Recommendation Number Three: Stop beating up the public servant
“It’s a quiet crisis. That’s the term that two colleagues termed this situation, the quiet crisis,” said Sanders. “It’s not something that’s dramatic that’s going to make the headlines. We lose a trickle of talent, but that trickle adds up. And, at some point, you risk mission failure.”
Recommendation Number Four: Re-think pay for performance
“I know that the unions have compared our pay incentive program to systems that haven’t worked in the past. But look, you don’t implement incentives without learning lots of lessons. You are faced with a choice; do you learn those lessons and act upon them, or do you retrench and retreat. We think we ought to learn and act upon them.
In the report, we say:
- Any employee who is fully successful, who is meeting performance expectations, should be paid at market rate.
- Set the salary ranges by occupation; find out where that market point is, and that salary range, it could be the midpoint or the median.
- Anybody who meets performance expectations rises to that level as quickly as they would rise under the general schedule. All that requires is a performance rating.
- There’s no supervisory discretion in it.
“To me that was one of the failures of National Security Personnel System – we entrusted those tools to managers who were not yet prepared to use them. They had too much discretion,” said Sanders. “So we would make those pay raises formulaic. You should be at market if you meet expectations. Now, obviously if you don’t, you’re not going to be paid at market rate, you should not. I don’t know who could argue with that,” continued Sanders. “You’ve got to deforest and detach the performance rating from pay decisions. Rate employees the way they should be rated, pay raises by formula; if you get this rating, you get this amount.”
Recommendation Number Five: Get the public on board
“We think one of the biggest issues about paying civil servants is that the number that’s bandied about every year has no credibility with the American public. Again, it is hard to acquire that credibility that’s a single number. So if the American public says here’s how the federal government’s going to pay IT workers, and it’s based on a sophisticated salary survey of what IT workers make generally, and they say alright, but the principle is, if you’re meeting expectations in the government, you’re going to be paid at that market rate. But if you want to be paid above, you should exceed your performance expectations, and here’s he formula,” said Sanders. We think that just leaches so much of the emotion out of the debate, it’s more data driven, both at the aggregate level and at the individual level, supervisor and employee level, that we can get there. We can’t keep going down the path we’re going where you’re talking about 0%, 1%, etc., for the foreseeable future.”

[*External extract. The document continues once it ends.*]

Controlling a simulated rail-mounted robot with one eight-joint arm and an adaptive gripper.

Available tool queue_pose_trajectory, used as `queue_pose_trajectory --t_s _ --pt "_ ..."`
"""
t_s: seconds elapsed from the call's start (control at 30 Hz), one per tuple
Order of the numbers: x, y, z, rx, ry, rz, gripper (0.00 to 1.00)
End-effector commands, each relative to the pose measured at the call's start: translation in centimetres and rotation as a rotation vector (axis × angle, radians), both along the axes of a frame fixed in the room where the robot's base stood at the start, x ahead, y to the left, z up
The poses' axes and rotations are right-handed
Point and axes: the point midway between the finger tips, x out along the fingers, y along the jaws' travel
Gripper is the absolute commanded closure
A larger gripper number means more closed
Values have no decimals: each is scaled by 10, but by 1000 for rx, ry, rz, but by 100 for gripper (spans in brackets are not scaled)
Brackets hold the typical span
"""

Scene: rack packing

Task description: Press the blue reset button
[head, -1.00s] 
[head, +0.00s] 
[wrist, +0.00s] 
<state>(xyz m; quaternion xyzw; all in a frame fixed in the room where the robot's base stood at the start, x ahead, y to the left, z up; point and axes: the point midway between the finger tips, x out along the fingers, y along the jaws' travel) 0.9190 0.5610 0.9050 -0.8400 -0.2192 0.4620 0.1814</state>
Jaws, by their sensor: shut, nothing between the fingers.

Recommendation Number Six: Rework the Senior Executive Service
“As a practical matter, almost every agency that I know of has gone to a three-tiered approach to managing SES work and SES pay.”
- Frontline SESers
- SESers who supervise other SESers
- Then finally direct reports to agency heads.
“You’ve got to have those 3 levels to make some pay distinctions and responsibility distinctions,” said Sanders. So most agencies have gone to 3. Set that aside. The most important part of the report here focuses on that 4th tier, because there are 1500 jobs, exec—senior executive jobs in government that have C suite and/or enterprise wide, that is government wide, inner agency or inner governmental responsibilities that are beyond just an individual agency.
- Key Insight: “We would develop the 4th tier executives differently, much the way the military develops general officers, to make sure that they can think jointly. The civilian equivalent of joint is enterprise. Think of the government as an enterprise. If you grow up in a single agency, it’s hard to acquire an enterprise perspective, much less lead in that capacity. So, we would develop individuals who aspire to that 4th tier differently. Make them require an interagency assignment. For example, either coming up as a SESer, or once they’re in the, the Senior Executive Service. But we would limit the executives, career executives who would be eligible for that 4th tier. Again, C suite, CFO, CCO, CIO, the, you can identify the jobs, you know, it’s one of those where you’ll know it when you see it. Those jobs that have enterprise-wide responsibilities, make sure that the executives that occupy them are prepared for that, and pay them accordingly. We pay them up to Executive Level One, where today the cap is Executive Level Two.
“The really big challenges that government faces, that our nation faces, are no longer the purview in a single agency, or even level of government,” said Sanders. “You can take examples right out of the newspaper, like the Affordable Care Act. That is a classic case of interagency coordination and collaboration. And we need career executives who can lead those kinds of cost cutting efforts. Look at the President’s and its new set of cross-agency priority goals. Those are the kinds of critical enterprise-wide efforts that require a special kind a leadership. It’s not the kind of leadership you acquire, with all due respect, because look, I was one for 21 years, with all due respect to my colleagues in the SES, if you grow up in a single agency, and even in a single function, it is hard to then step across the line and lead something like one a those cross-agency priority goals. So develop them differently, develop a cadre of executives, a subset of the larger SES to be able to do that, because that’s what we’re facing. That’s where the really big challenges are. We need career executives who can do that, and they ought to be compensated as a consequence.”